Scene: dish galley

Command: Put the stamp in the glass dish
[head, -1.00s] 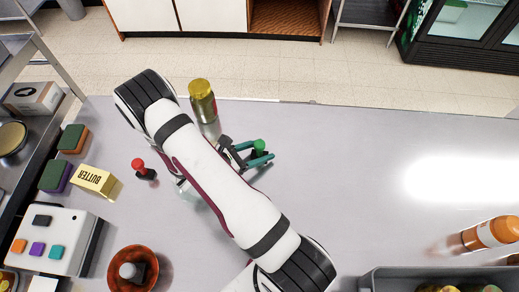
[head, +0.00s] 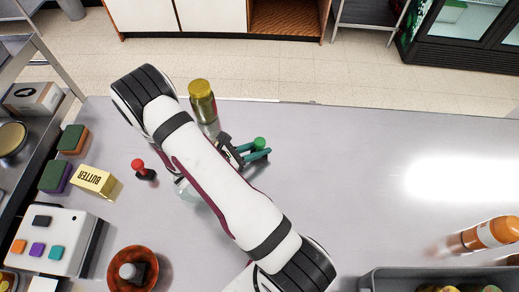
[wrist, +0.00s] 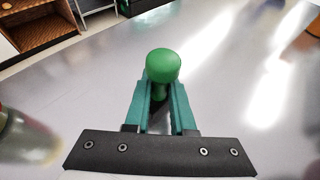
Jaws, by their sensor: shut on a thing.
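A green stamp (wrist: 163,68) with a rounded knob stands between the teal fingers of my gripper (wrist: 162,108) in the wrist view. The fingers are shut on it, below the knob. In the head view the green knob (head: 259,143) shows beside my gripper (head: 256,154), low over the counter right of my arm. A clear glass piece, likely the glass dish (head: 187,191), shows at the left edge of my arm; most of it is hidden. I cannot tell whether the stamp touches the counter.
A red-knobbed stamp (head: 143,169) stands left of my arm. A gold-lidded jar (head: 203,104) stands behind it. A brown bowl (head: 116,261) with a grey-knobbed piece, a butter box (head: 95,181) and sponges (head: 72,139) lie left. The counter's right middle is clear.

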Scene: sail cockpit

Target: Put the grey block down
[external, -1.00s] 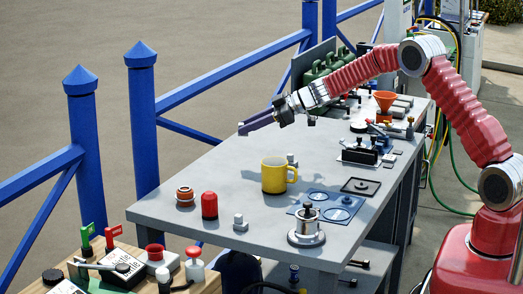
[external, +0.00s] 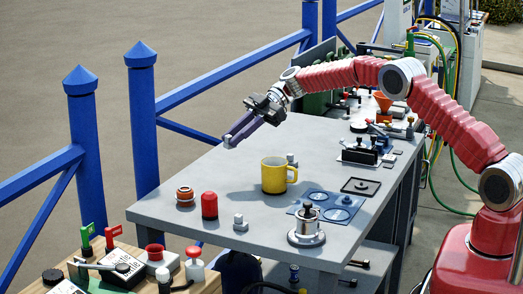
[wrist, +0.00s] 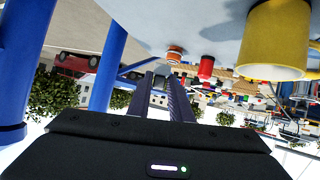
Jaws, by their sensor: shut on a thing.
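My gripper (external: 230,141) has long dark purple fingers and points down and left in the external view, above the far left edge of the grey table (external: 190,197). In the wrist view the finger ends (wrist: 161,79) close around a small grey block (wrist: 160,68), which is mostly hidden between them. In the external view the block is too small and covered to make out clearly. It appears to be held in the air, clear of the tabletop.
A yellow mug (external: 274,175) stands mid-table. An orange-brown jar (external: 185,196), a red cylinder (external: 209,205) and small grey fittings (external: 240,222) stand nearer. A blue plate with rings (external: 327,206) lies to the right. Blue railing posts (external: 142,120) rise beyond the left edge.

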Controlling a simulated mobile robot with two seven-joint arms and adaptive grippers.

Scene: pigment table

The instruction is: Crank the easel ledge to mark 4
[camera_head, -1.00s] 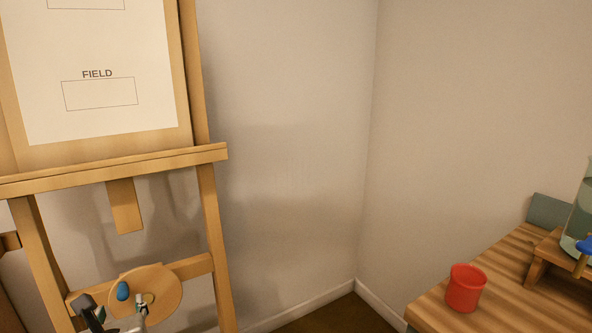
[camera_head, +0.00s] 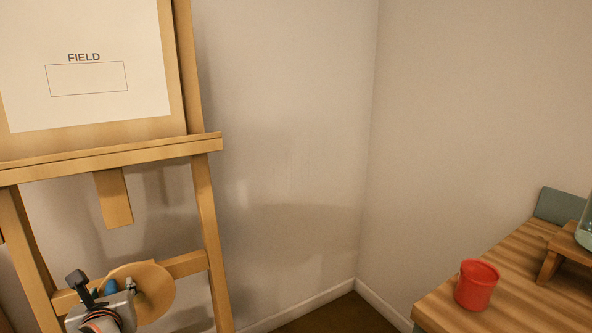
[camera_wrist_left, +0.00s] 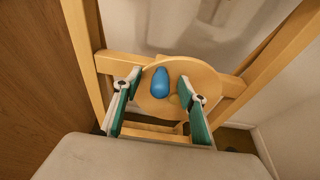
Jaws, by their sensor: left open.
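The easel ledge (camera_head: 120,155) runs across the easel at the left of the head view, with a white sheet marked FIELD on the board above it. The round wooden crank disc (camera_head: 152,287) sits on the lower crossbar, with a blue knob (camera_head: 111,286) on its face. My left gripper (camera_head: 100,285) is in front of the disc and partly covers it. In the left wrist view its open fingers (camera_wrist_left: 160,100) stand on either side of the blue knob (camera_wrist_left: 160,82), with gaps on both sides. No mark numbers are readable. My right gripper is not in view.
A wooden table (camera_head: 510,268) stands at the right with a red cup (camera_head: 477,284) near its front edge. A small wooden stand (camera_head: 562,252) holds a glass vessel (camera_head: 586,232). Bare wall and floor lie between easel and table.

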**Task prompt**
Without the pictures, return the entries exactly as they appear.

**Result for this exercise**
Scene: dish galley

Command: Put the stamp in the glass dish
[head, -1.00s] 
[head, +0.00s] 
[wrist, +0.00s] 
Jaws, by their sensor: shut on a thing.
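A green stamp (wrist: 163,68) with a rounded knob stands between the teal fingers of my gripper (wrist: 162,108) in the wrist view. The fingers are shut on it, below the knob. In the head view the green knob (head: 259,143) shows beside my gripper (head: 256,154), low over the counter right of my arm. A clear glass piece, likely the glass dish (head: 187,191), shows at the left edge of my arm; most of it is hidden. I cannot tell whether the stamp touches the counter.
A red-knobbed stamp (head: 143,169) stands left of my arm. A gold-lidded jar (head: 203,104) stands behind it. A brown bowl (head: 116,261) with a grey-knobbed piece, a butter box (head: 95,181) and sponges (head: 72,139) lie left. The counter's right middle is clear.

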Scene: sail cockpit

Target: Put the grey block down
[external, -1.00s] 
[external, +0.00s] 
[wrist, +0.00s] 
Jaws, by their sensor: shut on a thing.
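My gripper (external: 230,141) has long dark purple fingers and points down and left in the external view, above the far left edge of the grey table (external: 190,197). In the wrist view the finger ends (wrist: 161,79) close around a small grey block (wrist: 160,68), which is mostly hidden between them. In the external view the block is too small and covered to make out clearly. It appears to be held in the air, clear of the tabletop.
A yellow mug (external: 274,175) stands mid-table. An orange-brown jar (external: 185,196), a red cylinder (external: 209,205) and small grey fittings (external: 240,222) stand nearer. A blue plate with rings (external: 327,206) lies to the right. Blue railing posts (external: 142,120) rise beyond the left edge.

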Controlling a simulated mobile robot with two seven-joint arms and adaptive grippers.

Scene: pigment table

The instruction is: Crank the easel ledge to mark 4
[camera_head, -1.00s] 
[camera_head, +0.00s] 
[camera_wrist_left, +0.00s] 
Jaws, by their sensor: left open.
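The easel ledge (camera_head: 120,155) runs across the easel at the left of the head view, with a white sheet marked FIELD on the board above it. The round wooden crank disc (camera_head: 152,287) sits on the lower crossbar, with a blue knob (camera_head: 111,286) on its face. My left gripper (camera_head: 100,285) is in front of the disc and partly covers it. In the left wrist view its open fingers (camera_wrist_left: 160,100) stand on either side of the blue knob (camera_wrist_left: 160,82), with gaps on both sides. No mark numbers are readable. My right gripper is not in view.
A wooden table (camera_head: 510,268) stands at the right with a red cup (camera_head: 477,284) near its front edge. A small wooden stand (camera_head: 562,252) holds a glass vessel (camera_head: 586,232). Bare wall and floor lie between easel and table.

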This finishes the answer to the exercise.